Some cars have been good performers from the beginning of the Institute’s program. Three successive designs of the Ford Taurus earned the highest rating in the frontal test. But the rating for the recently tested Ford Fusion isn’t good. The structure of this car, a brand new design, held up well, but the frontal evaluation is acceptable because of high forces on the dummy’s right leg.
“We think this will be rare,” Lund says. “Automakers have figured out how to design cars to protect people in frontal crashes, and they’re not likely to backslide.”

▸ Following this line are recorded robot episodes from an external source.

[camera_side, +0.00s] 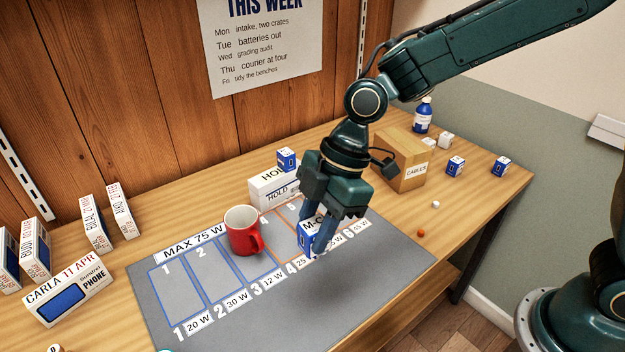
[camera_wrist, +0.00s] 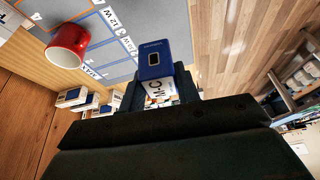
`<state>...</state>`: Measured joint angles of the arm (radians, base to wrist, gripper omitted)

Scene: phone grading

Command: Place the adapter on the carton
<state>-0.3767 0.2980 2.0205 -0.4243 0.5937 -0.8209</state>
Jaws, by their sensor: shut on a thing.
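My gripper (camera_side: 319,237) is shut on a blue and white adapter (camera_side: 308,240) over the grey mat, near slots 4 and 5. Its blue face with a dark port shows in the wrist view (camera_wrist: 153,58), between my fingers (camera_wrist: 158,92). Its white side carries lettering partly covered by a finger. I cannot tell whether it touches the mat. The task's carton is not clearly marked: a brown carton (camera_side: 409,172) labelled CABLES stands behind to the right, and white phone cartons, one (camera_side: 65,295) marked CARLA, stand at the left.
A red mug (camera_side: 241,232) stands on the grey mat (camera_side: 365,290). Behind the mat, a white HOLD block (camera_side: 268,190) has a blue and white adapter (camera_side: 286,159) above it. More adapters (camera_side: 456,166) and a blue bottle (camera_side: 423,114) are at the right. The mat's front is clear.

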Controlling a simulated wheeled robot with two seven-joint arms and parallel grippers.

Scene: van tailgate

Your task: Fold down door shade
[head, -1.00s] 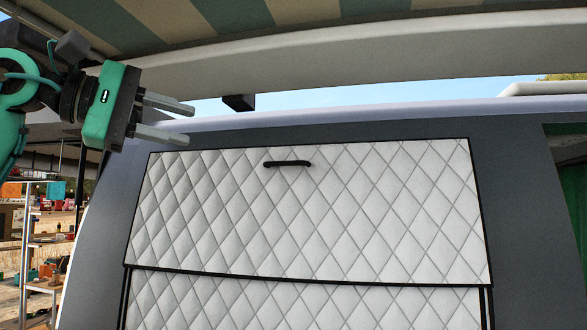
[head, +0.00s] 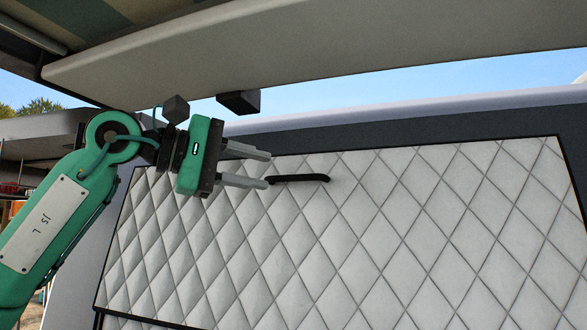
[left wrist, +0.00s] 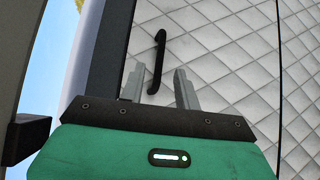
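The door shade (head: 330,240) is a white quilted panel with a dark edge, upright against the van door. A black bar handle (head: 299,178) sits near its top edge. My left gripper (head: 270,169) is open, its two grey fingers pointing right, with the fingertips just left of the handle's left end. Whether a finger touches the handle cannot be told. My right gripper is not in view.
A pale overhanging awning case (head: 320,50) runs above the door, with a small dark block (head: 239,102) under it. The dark door frame (head: 400,130) borders the shade's top. The shade's face to the right of the handle is clear.

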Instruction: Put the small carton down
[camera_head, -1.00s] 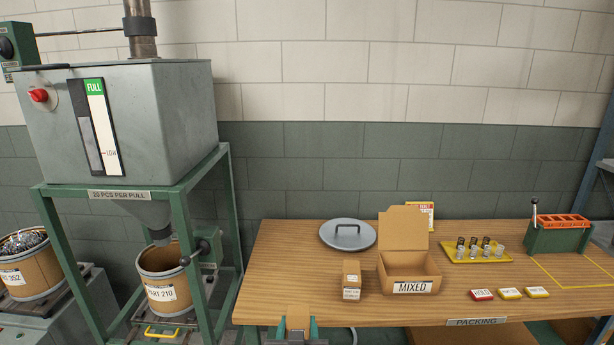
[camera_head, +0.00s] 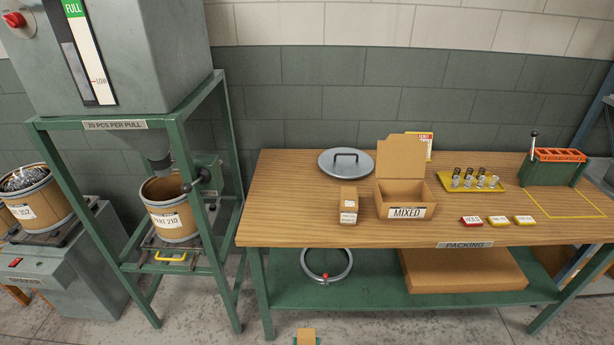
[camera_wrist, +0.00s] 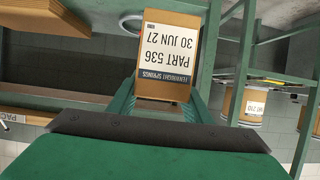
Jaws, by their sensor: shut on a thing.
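A small tan carton (camera_wrist: 168,52) fills the upper middle of the wrist view, with a white label reading PART 536, 30 JUN 27, upside down. My gripper (camera_wrist: 165,98) is shut on it, with a green finger on each side. In the head view, the top of the held carton (camera_head: 307,334) just shows at the bottom edge, in front of the packing bench (camera_head: 290,232) and below its top. Most of my gripper (camera_head: 307,341) is cut off there. Another small labelled carton (camera_head: 348,205) stands on the bench, left of the open box marked MIXED (camera_head: 406,212).
A round grey lid (camera_head: 346,163), a yellow tray of small parts (camera_head: 473,181), label blocks (camera_head: 498,220) and a green rack (camera_head: 555,168) stand on the bench. The front left bench top is clear. A green hopper stand (camera_head: 180,150) is to the left.

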Research shows that drivers of vehicles that earn good ratings in frontal offset crash tests have significantly lower risk of fatal injuries in real-world frontal crashes, compared with drivers of vehicles with poor ratings. An Institute study examined 14 years of federal records on crash deaths and identified vehicles that had been rated in the Institute’s offset test. Then the researchers related the ratings to fatality risk in real-world crashes. Controlling for differences in vehicle weight, driver age and gender, and other factors, the researchers found that drivers of vehicles with good ratings were about 46 percent less likely to die in frontal crashes than drivers of the poor-rated vehicles they crashed into. Drivers of vehicles rated acceptable or marginal were about 33 percent less likely to die than the motorists in the poor-rated vehicles.
“To ensure that real-world risks continue to diminish, we’ve got to preserve the vehicle design improvements that have been made in response to our frontal crash test program. This is what test verification is all about. It’s about making sure manufacturers continue to design cars that will protect their occupants in serious frontal crashes,” Lund concludes.